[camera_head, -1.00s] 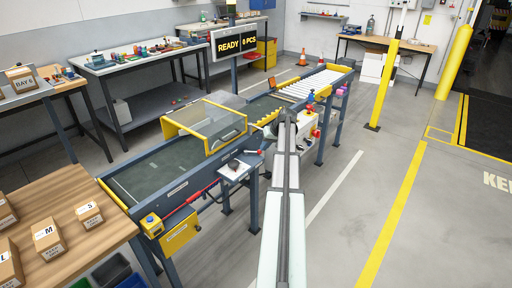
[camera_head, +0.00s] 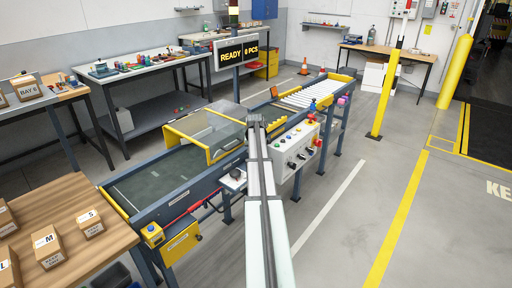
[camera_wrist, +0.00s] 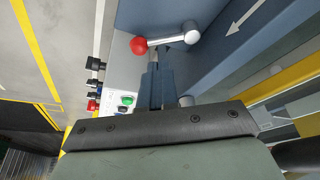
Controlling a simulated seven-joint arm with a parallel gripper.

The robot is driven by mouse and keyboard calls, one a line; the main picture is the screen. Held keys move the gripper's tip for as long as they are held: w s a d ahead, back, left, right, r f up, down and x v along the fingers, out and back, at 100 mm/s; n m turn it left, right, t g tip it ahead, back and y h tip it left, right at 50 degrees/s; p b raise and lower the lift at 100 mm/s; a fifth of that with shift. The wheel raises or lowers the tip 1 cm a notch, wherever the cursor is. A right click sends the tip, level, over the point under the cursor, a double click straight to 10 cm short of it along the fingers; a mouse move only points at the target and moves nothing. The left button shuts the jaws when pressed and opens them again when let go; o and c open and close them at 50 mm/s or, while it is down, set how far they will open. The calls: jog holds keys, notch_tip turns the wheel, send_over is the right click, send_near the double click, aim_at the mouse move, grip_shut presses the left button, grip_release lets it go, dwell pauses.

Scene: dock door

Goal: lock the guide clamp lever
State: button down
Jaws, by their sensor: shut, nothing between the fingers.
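The guide clamp lever (camera_wrist: 168,40) shows in the wrist view as a short silver bar with a red ball knob (camera_wrist: 138,45) at its left end and a round metal pivot at its right end. It sits against the blue conveyor side rail (camera_wrist: 235,50). My gripper (camera_wrist: 162,54) is shut and empty, its fingertips close by the bar between knob and pivot. Whether they touch it, I cannot tell. In the head view my gripper (camera_head: 256,121) is at the conveyor's near side, and my arm hides the lever there.
A control box (camera_head: 294,150) with buttons and knobs stands just right of my arm; its buttons also show in the wrist view (camera_wrist: 126,100). A yellow-framed clear guard (camera_head: 208,130) spans the conveyor to the left. The floor at right is open, beyond a yellow post (camera_head: 388,90).

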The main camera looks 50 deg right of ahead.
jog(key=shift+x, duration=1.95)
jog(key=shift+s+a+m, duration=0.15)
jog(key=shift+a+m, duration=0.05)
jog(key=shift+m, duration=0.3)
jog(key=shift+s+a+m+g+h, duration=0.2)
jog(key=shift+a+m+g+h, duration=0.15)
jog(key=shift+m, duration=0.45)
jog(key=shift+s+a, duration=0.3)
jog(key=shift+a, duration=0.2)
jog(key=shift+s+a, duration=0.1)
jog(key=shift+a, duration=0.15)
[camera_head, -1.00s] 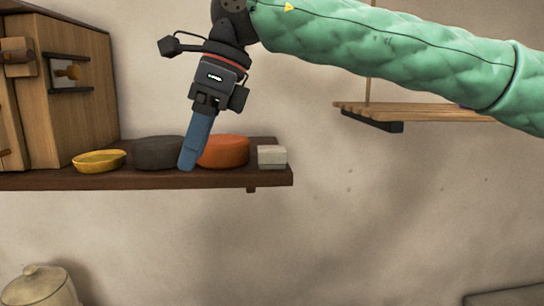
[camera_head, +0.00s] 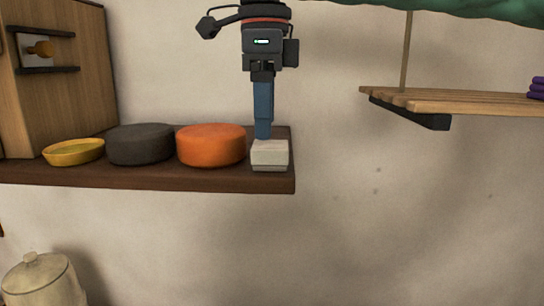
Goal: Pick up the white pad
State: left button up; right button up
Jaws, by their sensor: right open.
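The white pad (camera_head: 269,156) is a small pale block lying at the right end of a dark wooden shelf (camera_head: 150,177). My right gripper (camera_head: 263,134) points straight down directly above or just behind the pad, its blue fingers seen edge-on. The fingertips end at the pad's top edge in the picture; whether they touch it I cannot tell. The gripper is open, though the gap between the fingers is hidden from this side. My left gripper is not in view.
Left of the pad stand an orange round pot (camera_head: 211,145), a dark grey round one (camera_head: 140,144) and a yellow dish (camera_head: 73,152). A wooden cabinet (camera_head: 75,95) stands at far left. A hanging slatted shelf (camera_head: 460,102) is at right. A lidded jar (camera_head: 42,280) sits below.

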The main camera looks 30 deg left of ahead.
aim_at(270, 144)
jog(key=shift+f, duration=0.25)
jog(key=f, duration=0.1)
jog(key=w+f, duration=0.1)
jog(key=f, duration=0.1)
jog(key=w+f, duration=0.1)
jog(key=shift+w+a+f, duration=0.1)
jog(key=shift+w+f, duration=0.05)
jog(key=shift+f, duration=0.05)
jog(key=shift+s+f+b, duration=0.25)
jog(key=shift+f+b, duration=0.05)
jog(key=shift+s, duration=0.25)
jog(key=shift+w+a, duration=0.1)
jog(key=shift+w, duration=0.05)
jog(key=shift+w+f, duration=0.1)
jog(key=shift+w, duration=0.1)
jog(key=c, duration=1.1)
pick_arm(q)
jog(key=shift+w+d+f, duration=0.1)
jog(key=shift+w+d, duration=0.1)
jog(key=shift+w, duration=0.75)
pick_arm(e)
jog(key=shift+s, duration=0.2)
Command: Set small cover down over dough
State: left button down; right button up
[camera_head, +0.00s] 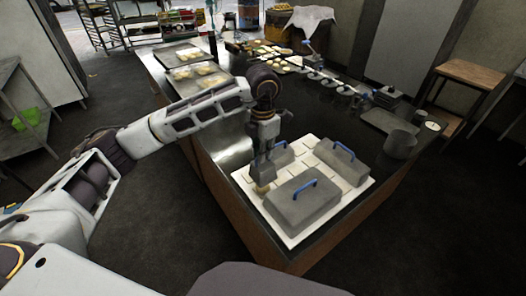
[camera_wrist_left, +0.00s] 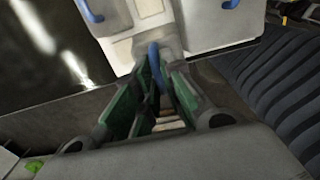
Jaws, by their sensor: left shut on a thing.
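My left gripper (camera_head: 263,178) points down at the left edge of a white tiled board (camera_head: 325,224). It is shut on a blue handle, which shows between the fingers in the left wrist view (camera_wrist_left: 155,66). A small grey body, which may be the small cover, is by the fingertips, mostly hidden. A small tan patch, perhaps dough, shows below the tips; I cannot tell whether anything touches it. A large grey cover (camera_head: 303,208) stands close on the right, another cover (camera_head: 341,162) behind it, and a third (camera_head: 284,153) behind the gripper. My right gripper is out of view.
The dark counter (camera_head: 235,158) is bare left of the board. Trays of pale dough pieces (camera_head: 195,72) lie at its far left. A grey canister (camera_head: 399,144) and a flat tray (camera_head: 388,121) are on the right. The large cover leaves little room beside the gripper.

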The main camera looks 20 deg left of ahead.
┄┄┄┄┄┄┄┄┄┄┄┄┄┄┄┄┄┄┄┄
DIRECTION = Leave the pictures out and output the rest of the listing exactly.

WRITTEN ANSWER =
[camera_head, -1.00s] 
[camera_head, +0.00s] 
[camera_wrist, +0.00s] 
Controlling a simulated seven-joint arm with a parallel gripper.

The robot is driven by mouse and keyboard calls, one a line; the main picture is the screen. Held keys move the gripper's tip for as long as they are held: w s a d ahead, back, left, right, r f up, down and x v along the fingers, out and back, at 100 mm/s; n m turn it left, right, t g tip it ahead, back and y h tip it left, right at 50 degrees/s; p b raise and lower the lift at 100 mm/s; a fifth of that with shift. The wheel raises or lowers the tip 1 cm a notch, wherever the cursor is. A right click sends the tip, level, over the point under the cursor, a double click straight to 10 cm short of it along the fingers; a mouse move only points at the target and moves nothing. The left button shuts the jaws when pressed and opens them again when let go; o and c open and close them at 50 mm/s or, while it is down, set how far they will open. The calls: jog holds keys, notch_tip turns the wheel, send_over is the right click, send_near the double click, aim_at the mouse move, grip_shut presses the left button, grip_release lets it go, dwell pauses.

Scene: dock door

Goal: lock the guide clamp lever
State: button down
Jaws, by their sensor: shut, nothing between the fingers.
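The guide clamp lever (camera_wrist: 168,40) shows in the wrist view as a short silver bar with a red ball knob (camera_wrist: 138,45) at its left end and a round metal pivot at its right end. It sits against the blue conveyor side rail (camera_wrist: 235,50). My gripper (camera_wrist: 162,54) is shut and empty, its fingertips close by the bar between knob and pivot. Whether they touch it, I cannot tell. In the head view my gripper (camera_head: 256,121) is at the conveyor's near side, and my arm hides the lever there.
A control box (camera_head: 294,150) with buttons and knobs stands just right of my arm; its buttons also show in the wrist view (camera_wrist: 126,100). A yellow-framed clear guard (camera_head: 208,130) spans the conveyor to the left. The floor at right is open, beyond a yellow post (camera_head: 388,90).

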The main camera looks 50 deg right of ahead.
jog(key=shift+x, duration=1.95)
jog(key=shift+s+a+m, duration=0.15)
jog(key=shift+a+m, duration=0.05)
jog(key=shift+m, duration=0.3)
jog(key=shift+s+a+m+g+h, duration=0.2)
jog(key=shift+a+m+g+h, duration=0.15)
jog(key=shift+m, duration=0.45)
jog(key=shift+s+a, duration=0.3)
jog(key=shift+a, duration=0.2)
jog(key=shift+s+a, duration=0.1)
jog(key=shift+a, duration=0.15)
[camera_head, -1.00s] 
[camera_head, +0.00s] 
Goal: Pick up the white pad
State: left button up; right button up
Jaws, by their sensor: right open.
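The white pad (camera_head: 269,156) is a small pale block lying at the right end of a dark wooden shelf (camera_head: 150,177). My right gripper (camera_head: 263,134) points straight down directly above or just behind the pad, its blue fingers seen edge-on. The fingertips end at the pad's top edge in the picture; whether they touch it I cannot tell. The gripper is open, though the gap between the fingers is hidden from this side. My left gripper is not in view.
Left of the pad stand an orange round pot (camera_head: 211,145), a dark grey round one (camera_head: 140,144) and a yellow dish (camera_head: 73,152). A wooden cabinet (camera_head: 75,95) stands at far left. A hanging slatted shelf (camera_head: 460,102) is at right. A lidded jar (camera_head: 42,280) sits below.

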The main camera looks 30 deg left of ahead.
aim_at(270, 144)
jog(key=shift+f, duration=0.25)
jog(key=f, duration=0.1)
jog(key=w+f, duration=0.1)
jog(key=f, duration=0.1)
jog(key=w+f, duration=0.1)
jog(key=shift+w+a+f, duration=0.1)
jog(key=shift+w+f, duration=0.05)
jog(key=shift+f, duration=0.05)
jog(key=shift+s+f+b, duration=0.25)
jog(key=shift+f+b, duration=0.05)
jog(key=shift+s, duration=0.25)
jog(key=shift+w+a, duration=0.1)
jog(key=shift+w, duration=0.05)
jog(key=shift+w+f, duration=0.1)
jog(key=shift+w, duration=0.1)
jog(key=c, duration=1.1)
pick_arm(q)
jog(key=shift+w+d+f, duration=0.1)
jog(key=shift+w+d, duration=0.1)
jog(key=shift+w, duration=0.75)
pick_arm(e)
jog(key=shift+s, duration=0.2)
Command: Set small cover down over dough
State: left button down; right button up
[camera_head, +0.00s] 
[camera_wrist_left, +0.00s] 
Jaws, by their sensor: left shut on a thing.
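My left gripper (camera_head: 263,178) points down at the left edge of a white tiled board (camera_head: 325,224). It is shut on a blue handle, which shows between the fingers in the left wrist view (camera_wrist_left: 155,66). A small grey body, which may be the small cover, is by the fingertips, mostly hidden. A small tan patch, perhaps dough, shows below the tips; I cannot tell whether anything touches it. A large grey cover (camera_head: 303,208) stands close on the right, another cover (camera_head: 341,162) behind it, and a third (camera_head: 284,153) behind the gripper. My right gripper is out of view.
The dark counter (camera_head: 235,158) is bare left of the board. Trays of pale dough pieces (camera_head: 195,72) lie at its far left. A grey canister (camera_head: 399,144) and a flat tray (camera_head: 388,121) are on the right. The large cover leaves little room beside the gripper.

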The main camera looks 20 deg left of ahead.

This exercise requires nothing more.